The collection of stories has no steadfast linear narrative apart from the intermittent commentary of the unnamed protagonist who embarks on a new life in this rather peculiar town, because as he says: “Someone I might have loved had told me to grow up. So here I was growing up.”  The weird exordium into town is followed by employment with “Stan the white van man” who dispenses supererogatory clichés, chats “casual horrors” and bleats about the “bleedin’ southern liberals”. The situation is further complicated by Jennifer’s unplanned pregnancy and her reluctant involvement with the pestilential gimp. The narrator, who unwittingly becomes part of the scene, is a fellow jaded by the doggedly mundane modern world, yet his cynical transcendence of sentiment is a defence mechanism, a fear of being human, since being human is a painful business. This is reflected through his own recollections of past and lost loves, disappointments, endless shifting from town to town, and a sort of entropy defined by taking everything, even the biggest of life’s surprised, with a “non-committal, suits-all occasions” smile. Yet it feels as if he has embarked on a search for something, in both a metaphysical and spiritual sense, for something that remains elusive. The protagonist is trapped within himself, by his past and yet estranged from it, a sort of middle class paradigm, which propels him at one point to conclude that maybe he “really is pointless.” Not an uncommon thought. I’ve had a few of those myself.

Mardell polarises the problems of contemporary society by illuminating various stereotypes, occasionally to fetishistic lengths, through irony and absurdist tactics thereby highlighting the inanity of our uber-sophisticated modern world. His work is at once earnest, mocking and insightful, but as Mardell himself says he likes “readers to make their own conclusions, superimpose their own emotions and logic” and take from his “slightly skewed reality” whatever is “pertinent to them”.  And yet his skewed reality seems to make perfect sense, as for example when the narrator speaks to a stranger in the park watching a kid fly a kite and the stranger says: “Simple pleasures…It is the continual search for more and more diverse gratifications that stunts us as humans. The technological age with all its undoubted wonders has also always made us look for more. Always look for better.
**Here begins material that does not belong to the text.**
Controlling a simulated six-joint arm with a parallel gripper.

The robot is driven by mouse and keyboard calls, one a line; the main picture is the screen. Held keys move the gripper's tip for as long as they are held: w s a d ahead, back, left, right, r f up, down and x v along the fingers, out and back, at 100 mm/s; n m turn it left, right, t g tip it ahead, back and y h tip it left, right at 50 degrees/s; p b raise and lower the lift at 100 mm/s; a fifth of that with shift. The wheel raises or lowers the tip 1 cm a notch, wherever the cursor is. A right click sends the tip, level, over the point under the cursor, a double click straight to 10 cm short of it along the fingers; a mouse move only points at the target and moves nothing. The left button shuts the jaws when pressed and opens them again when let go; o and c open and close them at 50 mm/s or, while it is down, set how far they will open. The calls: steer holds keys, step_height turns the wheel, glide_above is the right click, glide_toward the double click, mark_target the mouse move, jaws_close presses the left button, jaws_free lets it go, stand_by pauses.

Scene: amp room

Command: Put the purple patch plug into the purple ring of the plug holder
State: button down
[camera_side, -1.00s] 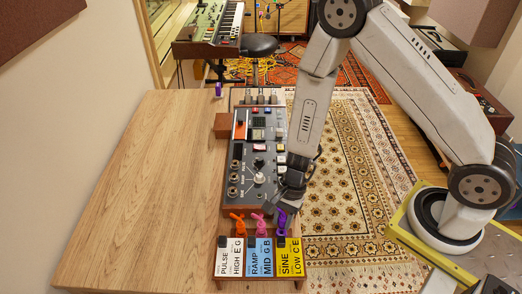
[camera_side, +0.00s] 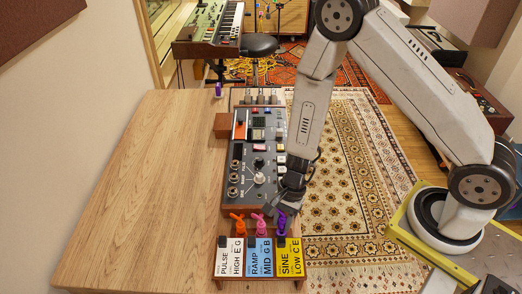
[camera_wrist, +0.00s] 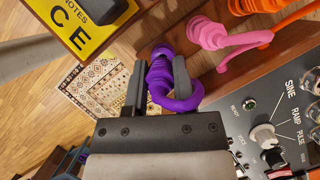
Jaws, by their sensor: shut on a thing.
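The purple patch plug (camera_wrist: 160,75) is between the two dark fingers of my gripper (camera_wrist: 161,80) in the wrist view, with its purple cable curling to the right. My gripper (camera_side: 284,208) is shut on this plug. In the side view the plug (camera_side: 281,222) is at the right end of the wooden plug holder (camera_side: 260,284), behind the yellow SINE LOW card. A pink plug (camera_side: 258,221) and an orange plug (camera_side: 238,222) stand to its left.
A grey synth box (camera_side: 246,185) with knobs lies behind the holder, close to my gripper. Another small purple thing (camera_side: 218,90) stands at the table's far edge. The left side of the table (camera_side: 150,190) is clear.

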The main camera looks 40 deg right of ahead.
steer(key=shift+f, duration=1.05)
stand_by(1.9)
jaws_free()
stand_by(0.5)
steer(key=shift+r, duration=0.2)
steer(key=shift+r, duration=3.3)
The next big thing,” when in truth it is the small and infinitesimal things, such as flying a kite, that make all the difference.  The chapter, Notes from Mewlish Lull – Smiler Desmond is Dead, charting the interaction between the two men, reveals a different, more open and self-reflective side to the narrator who has “spent years cultivating strong defences.” The stranger, a once famous but now washed-up comedian, at one point says: “I look at so many of my peers now, pompous people who would drone on and on about ‘their art’, about ‘their craft’, now whoring themselves out to ridicule just so they can cling on to the fake life that has hidden them from the real world so long ago. Prostituting for a pay packet that keep their pneumatically-titted wife in handbags and spray tan. I dry hump a tuba, but somehow I think I have more dignity.” A germane point about modern day culture and its histrionic preoccupation with the superficial? I think so.
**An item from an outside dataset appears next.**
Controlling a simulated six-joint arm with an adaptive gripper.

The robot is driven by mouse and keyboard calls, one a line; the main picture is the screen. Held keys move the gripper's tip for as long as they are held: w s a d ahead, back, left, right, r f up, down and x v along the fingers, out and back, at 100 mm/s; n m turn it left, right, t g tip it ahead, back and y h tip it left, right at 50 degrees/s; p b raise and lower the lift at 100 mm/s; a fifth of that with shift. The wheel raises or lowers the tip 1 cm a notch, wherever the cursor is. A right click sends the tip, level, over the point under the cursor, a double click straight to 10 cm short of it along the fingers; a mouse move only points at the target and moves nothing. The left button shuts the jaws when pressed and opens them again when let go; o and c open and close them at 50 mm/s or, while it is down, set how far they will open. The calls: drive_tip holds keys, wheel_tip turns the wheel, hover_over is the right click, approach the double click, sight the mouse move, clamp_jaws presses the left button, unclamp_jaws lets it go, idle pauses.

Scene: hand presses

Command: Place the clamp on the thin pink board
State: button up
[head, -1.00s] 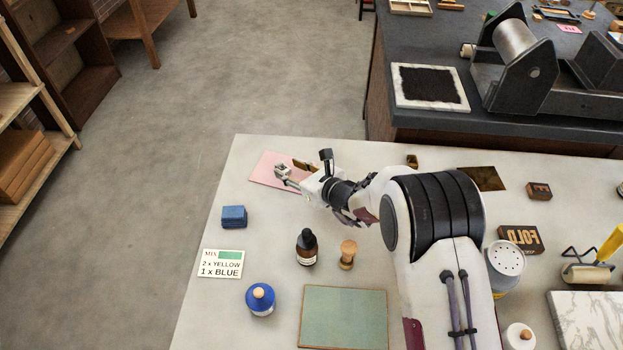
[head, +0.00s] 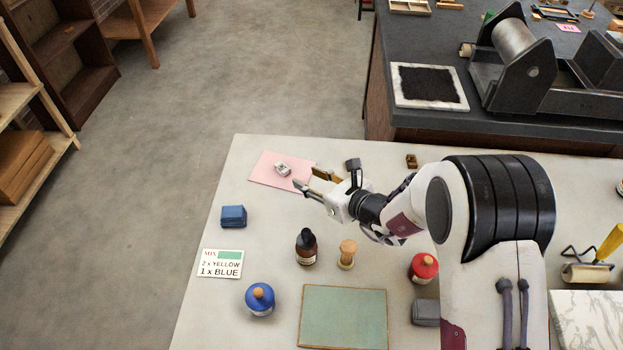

The stories are thematically alike in that they aim to reveal something about human nature, like the one called Farrington about a boy making his second voyage to London “and the first without the safety net of being a school trip”. His mother’s words ring in his ears as he gets into town and remembers: “Nothing but freaks and deviants, gangsters and whores, terrorist and bankers!” To set him up for his sojourn to see his girlfriend his mother enrols him in a preparatory obstacle course with the words,“You go to London, you go prepared,” where he is subjected to the dithyrambs of one Corporal Max Billings, a man with a “questionable military background”. Mardell exaggerates the concept of moral panic to the nth degree to reflect and decry the typical small-town mentality which is surprisingly prevalent to this day. An overview of human nature is also the subject of the title story which captures a day in the life of a misanthropic OCD-ridden fellow who sits on a park bench smoking one of his 10 daily cigarettes waiting for something interesting to happen. But when it finally does, he feels isolated and ignored by the people with “dull metal objects adorning their heads” gathering together in the park, and retreats to the safe-haven of his flat, concluding dejectedly:  “Years of itching away from people and living alone on fun wealth and bleary-eyed despondency that had finally cracked its solitary goal. They had left me to it.” By and large Silent Bombs Falling on Green Grass depends on the reader to construct a larger narrative from a number of subtle hints, incidental details and scattered chronology while it blends fact, scene and portraiture into a compendium of misanthropy and bizarre eventualities. Interestingly, London provided much of the inspiration for the setting of Mewlish Lull. The rest Mardell attributes to the art of fiction although he does concede that there are “certain nods and hints” which are true to life.

Born in Cambridge in 1975, a place where back in those days all the “mammas went to unleash their children to the world”, Mardell grew up in Salisbury and thereafter “bummed around various places” including Bristol where he settled for a while in “an attic flat” and began writing and “living through the night on coffee and cigarettes”. He has had a variegated career from working in a video shop to working as a writer and director in independent film as well as penning five plays, some of which he directed and produced. He is currently writing a new book when taking time off from being cajoled into reminiscing about a poetry prize he won as a youngster for a poem about a hippo that died in transit due to ineffectual humans. I thought it a rather intriguing premise, as is the one behind Silent Bombs Falling on Green Grass. Personally, however, I think I would have liked it to have revolved exclusively around the down-and-out narrator but perhaps there’s a reason why it does not. Perhaps that was the writer’s intention but, whatever it is, I think Mardell is right when he says “the only thing that matters is what the reader gets” from one’s work , the emotion it solicits, the reaction it evokes “be it good or bad.”